The children and adults found out that Granville T. Woods never finished elementary school. That didn't stop him, however, from later having more than 100 patents for various electrical and mechanical inventions.
Famous black women
They also read autobiographical information about famous black women such as Mahalia Jackson and Althea Gibson. Jackson was a gospel singer with a career spanning nearly 50 years; Gibson was ranked as a No. 1 women tennis player in the late 1950s.
Also on display were replicas of a gas mask and large traffic light, both invented by Garrett A. Morgan. In the 1920s, Morgan's first traffic signal, which was operated by a crank, was installed at Euclid Avenue and 105th Street in Cleveland.
Other tables featured common items such as a bottle of cooking oil, window cleaner and a house and street letter box. A model of an improved fire extinguisher also was on hand.
On one tripod was a depiction of those inducted into the Inventors Hall of Fame. They included George Washington Carver, who developed crop rotation methods for conserving nutrients in the soil and discovered numerous new uses for crops.
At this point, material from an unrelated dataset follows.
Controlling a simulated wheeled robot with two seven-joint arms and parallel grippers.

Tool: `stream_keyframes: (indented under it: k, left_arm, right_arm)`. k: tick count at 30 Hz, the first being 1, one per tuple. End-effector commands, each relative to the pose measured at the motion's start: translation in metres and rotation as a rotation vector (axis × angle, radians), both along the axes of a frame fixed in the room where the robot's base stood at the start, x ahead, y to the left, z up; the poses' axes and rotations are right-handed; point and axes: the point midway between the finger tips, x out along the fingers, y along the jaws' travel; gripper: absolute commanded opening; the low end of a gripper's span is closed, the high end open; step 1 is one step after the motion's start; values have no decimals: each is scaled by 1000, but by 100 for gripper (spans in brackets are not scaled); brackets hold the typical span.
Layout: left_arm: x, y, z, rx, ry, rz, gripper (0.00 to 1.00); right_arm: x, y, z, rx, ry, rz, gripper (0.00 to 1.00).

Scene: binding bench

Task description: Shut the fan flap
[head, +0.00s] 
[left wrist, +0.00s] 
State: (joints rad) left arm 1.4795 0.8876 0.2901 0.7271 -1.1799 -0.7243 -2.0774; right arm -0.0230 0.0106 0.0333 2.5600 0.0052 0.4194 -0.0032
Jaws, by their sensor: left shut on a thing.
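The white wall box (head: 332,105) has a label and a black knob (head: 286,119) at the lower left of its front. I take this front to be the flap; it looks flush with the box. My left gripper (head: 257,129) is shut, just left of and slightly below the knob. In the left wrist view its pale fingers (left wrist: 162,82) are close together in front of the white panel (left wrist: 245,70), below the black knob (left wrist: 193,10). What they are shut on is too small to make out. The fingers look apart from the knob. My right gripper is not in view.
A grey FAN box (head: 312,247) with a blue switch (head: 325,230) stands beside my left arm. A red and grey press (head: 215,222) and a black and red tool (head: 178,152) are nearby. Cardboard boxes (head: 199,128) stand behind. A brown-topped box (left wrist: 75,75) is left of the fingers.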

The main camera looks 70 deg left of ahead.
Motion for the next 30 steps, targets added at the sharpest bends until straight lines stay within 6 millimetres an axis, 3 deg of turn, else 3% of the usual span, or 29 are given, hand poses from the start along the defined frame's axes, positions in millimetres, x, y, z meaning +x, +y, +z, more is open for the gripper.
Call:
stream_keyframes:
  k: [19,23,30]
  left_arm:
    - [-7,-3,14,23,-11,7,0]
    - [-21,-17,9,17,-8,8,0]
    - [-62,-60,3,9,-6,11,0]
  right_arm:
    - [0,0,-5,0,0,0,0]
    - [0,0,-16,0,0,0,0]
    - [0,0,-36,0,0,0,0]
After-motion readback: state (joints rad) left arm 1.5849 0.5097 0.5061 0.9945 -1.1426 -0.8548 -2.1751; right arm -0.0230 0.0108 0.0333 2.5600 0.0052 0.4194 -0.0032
Clifton Brown, director of Reflections in Black Museum Inc. and host of the event, took time to speak to the pupils about various facets of black history. He told them about the significance of June 19, when Juneteenth is celebrated to mark the day the last slaves were freed.
"It's our Fourth of July," he said.
Importance of discussion
Brown stressed that it's important to talk about topics like slavery, racism and violence against black people, even though they're uncomfortable for some.
"Slavery was an ugly thing and a lot of people don't want to talk about it, but we need to talk about it," he told the kids, urging them to "practice love. We need one another."
Brown said he started the museum in 1998 and has traveled in four states so far. Brown, of Macedonia, Ohio, added that he wants to educate people on blacks' accomplishments and "what we have contributed to the world, not just America."
"I hope the kids can see the inventions and that that might motivate them to say, 'I might invent something.' If you read about history, you can talk about it, but it's much better to look at it," he said.